Lehnert: Nein, überhaupt nicht. Ich bin ja immer noch mit dem Unternehmen verbunden und stehe im engen Kontakt mit Herrn Link. Was ich jetzt einfach genieße ist, dass ich Zeit habe, meine Ideen umzusetzen. Seit der Übergabe im Jahr 2013 habe ich allein fünf Anmeldungen beim Patentamt eingereicht.

Herr Lehnert, Herr Link, es ist keine Selbstverständlichkeit, dass es zwischen Unternehmer und Nachfolger immer so gut läuft wie bei Ihnen. Worauf kommt es Ihrer Erfahrung nach an?

Lehnert: In jedem Fall sollte man als Unternehmer alle Karten auf den Tisch legen und nichts verheimlichen. Und wenn man dann merkt, dass der Käufer auf der gleichen Wellenlänge schwimmt, ist das schon mal sehr positiv. Der Käufer sollte wissen, wie er sich die Zukunft des Unternehmens vorstellt und mit Begeisterung dabei sein. Wobei man immer hellhörig werden sollte, wenn er von gleich auf jetzt alles umkrempeln möchte. Er sollte erst einmal sehen, was gut läuft und dann bei Bedarf nach und nach Änderungen vornehmen.

Link: Das wichtigste ist, dass sich der bisherige Unternehmer tatsächlich aus seiner Rolle als Chef zurückzieht. Da verdient Herr Lehnert meine volle Anerkennung. Das ist ihm wirklich gelungen. Als Berater macht er Vorschläge, aber er akzeptiert, dass die endgültige unternehmerische Entscheidung letztendlich bei mir liegt. Insofern gibt es eine klare Rollenaufteilung. Natürlich erfordert das auch viel Kompromissfähigkeit von beiden Seiten. Aber das klappt bei uns sehr gut, auch wenn jeder von uns sicherlich ab und zu mal die Zähne zusammenbeißen muss. Entscheidend ist, dass die "Chemie" zwischen uns stimmt.
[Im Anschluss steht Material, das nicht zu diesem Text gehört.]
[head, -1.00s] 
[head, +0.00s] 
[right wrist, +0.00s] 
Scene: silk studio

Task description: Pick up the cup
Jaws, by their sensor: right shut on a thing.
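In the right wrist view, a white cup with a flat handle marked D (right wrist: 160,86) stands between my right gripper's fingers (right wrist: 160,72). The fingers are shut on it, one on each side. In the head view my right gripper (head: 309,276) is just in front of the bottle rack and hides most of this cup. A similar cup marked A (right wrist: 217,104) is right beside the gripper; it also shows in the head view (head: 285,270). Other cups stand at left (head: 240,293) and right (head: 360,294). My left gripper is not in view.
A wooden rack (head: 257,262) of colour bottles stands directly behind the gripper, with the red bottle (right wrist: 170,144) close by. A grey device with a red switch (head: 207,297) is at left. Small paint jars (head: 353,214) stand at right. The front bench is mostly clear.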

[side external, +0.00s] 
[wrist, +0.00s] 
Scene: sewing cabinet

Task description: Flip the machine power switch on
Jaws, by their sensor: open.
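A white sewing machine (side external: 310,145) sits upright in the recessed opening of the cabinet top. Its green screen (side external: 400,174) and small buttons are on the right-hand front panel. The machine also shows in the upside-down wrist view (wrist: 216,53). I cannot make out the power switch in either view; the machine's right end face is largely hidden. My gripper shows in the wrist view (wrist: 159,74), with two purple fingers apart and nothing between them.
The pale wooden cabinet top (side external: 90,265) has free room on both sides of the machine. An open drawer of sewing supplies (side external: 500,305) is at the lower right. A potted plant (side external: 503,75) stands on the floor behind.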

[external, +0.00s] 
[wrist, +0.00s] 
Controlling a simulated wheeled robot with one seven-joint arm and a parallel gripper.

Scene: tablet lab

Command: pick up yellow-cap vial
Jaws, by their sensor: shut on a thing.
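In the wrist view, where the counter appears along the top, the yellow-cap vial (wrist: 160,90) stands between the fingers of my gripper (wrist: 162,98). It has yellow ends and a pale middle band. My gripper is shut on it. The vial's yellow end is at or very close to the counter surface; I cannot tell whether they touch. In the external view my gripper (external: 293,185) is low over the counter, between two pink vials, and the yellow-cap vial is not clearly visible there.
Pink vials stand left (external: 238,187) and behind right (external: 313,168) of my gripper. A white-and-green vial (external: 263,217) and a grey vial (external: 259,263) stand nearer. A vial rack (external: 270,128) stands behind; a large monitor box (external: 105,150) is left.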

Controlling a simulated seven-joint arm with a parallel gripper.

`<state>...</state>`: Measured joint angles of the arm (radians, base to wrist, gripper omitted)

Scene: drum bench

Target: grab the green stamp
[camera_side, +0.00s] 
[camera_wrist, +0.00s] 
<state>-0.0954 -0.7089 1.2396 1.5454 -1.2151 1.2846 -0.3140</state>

Auch wenn wir vom Typ her unterschiedlich sind, arbeiten wir beide im Sinne des Unternehmens zusammen. Das ist, glaube ich, das A und O.

Wichtig ist auch, während der Vorbereitungen möglichst früh Sparringspartner an Bord zu nehmen. Das können Berater der IHK und selbständige freie Berater sein. Als Nachfolger kann man nicht alles überblicken und malt sich vielleicht auch die Zukunft zu rosarot aus. Wenn man gute Berater hat, wissen die genau, wo man im Unternehmen hinschauen muss. Das ist wichtig, um letztlich auch einen realistischen Kaufpreis auszuhandeln. Dazu gehört auch eine gründliche Prüfung der Unternehmenszahlen. Wenn ich in den Bilanzen ein paar Jahre zurückschaue und sehe, wann die Geräte und Maschinen angeschafft wurden, weiß ich schon, wie das Unternehmen tickt. Solche Sachen muss man einfach wissen. In welchem Zustand sind die Geräte und Maschinen? Wie aktuell und solvent ist der Kundenstamm? Dabei ist es gut, wenn man mehrere Berater an seiner Seite hat. Denn was der eine nicht sieht, sieht der andere.